Would you write out the listing verbatim and skip every picture in it?
## start Data segment
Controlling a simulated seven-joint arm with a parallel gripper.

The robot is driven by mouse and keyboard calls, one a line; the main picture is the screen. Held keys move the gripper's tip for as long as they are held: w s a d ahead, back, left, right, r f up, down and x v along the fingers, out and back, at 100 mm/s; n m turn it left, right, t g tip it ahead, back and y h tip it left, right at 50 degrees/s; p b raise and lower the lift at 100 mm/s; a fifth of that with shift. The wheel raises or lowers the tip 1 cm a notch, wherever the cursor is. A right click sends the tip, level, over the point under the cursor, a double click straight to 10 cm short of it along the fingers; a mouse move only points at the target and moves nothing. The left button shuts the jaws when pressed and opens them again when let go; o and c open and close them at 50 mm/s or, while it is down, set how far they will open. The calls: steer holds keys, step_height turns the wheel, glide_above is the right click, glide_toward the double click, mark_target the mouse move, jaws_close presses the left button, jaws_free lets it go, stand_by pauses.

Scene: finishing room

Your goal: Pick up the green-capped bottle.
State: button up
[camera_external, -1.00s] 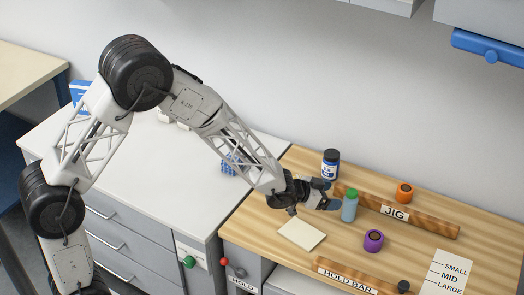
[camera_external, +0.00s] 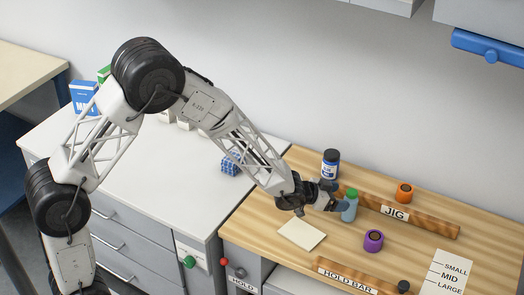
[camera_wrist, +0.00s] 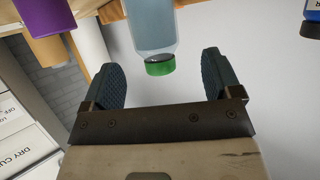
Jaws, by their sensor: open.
## end Data segment
__Exercise solution__:
Controlling a simulated seven-joint arm with a parallel gripper.

The robot is driven by mouse and keyboard calls, one a line; the main picture is the screen. Held keys move the gripper's tip for as long as they are held: w s a d ahead, back, left, right, r f up, down and x v along the fingers, out and back, at 100 mm/s; n m turn it left, right, t g tip it ahead, back and y h tip it left, right at 50 degrees/s; p b raise and lower the lift at 100 mm/s; a fifth of that with shift. The wheel raises or lowers the tip 1 cm a notch, wherever the cursor is. A right click sends the tip, level, over the point under the cursor, a double click straight to 10 cm short of it along the fingers; a mouse move only points at the target and moves nothing. The left button shuts the jaws when pressed and opens them again when let go; o and c open and close them at 50 mm/s or, while it is down, set how far they will open. The calls: steer holds keys, step_height turns the wheel, glide_above is the right click, glide_toward the double click, mark_target the mouse move, jaws_close presses the left button, jaws_free lets it go, stand_by pauses.

Scene: finishing room

Your goal: Pick up the green-capped bottle.
State: button up
[camera_external, -1.00s] 
[camera_external, +0.00s] 
[camera_wrist, +0.00s] 
Jaws, by their sensor: open.

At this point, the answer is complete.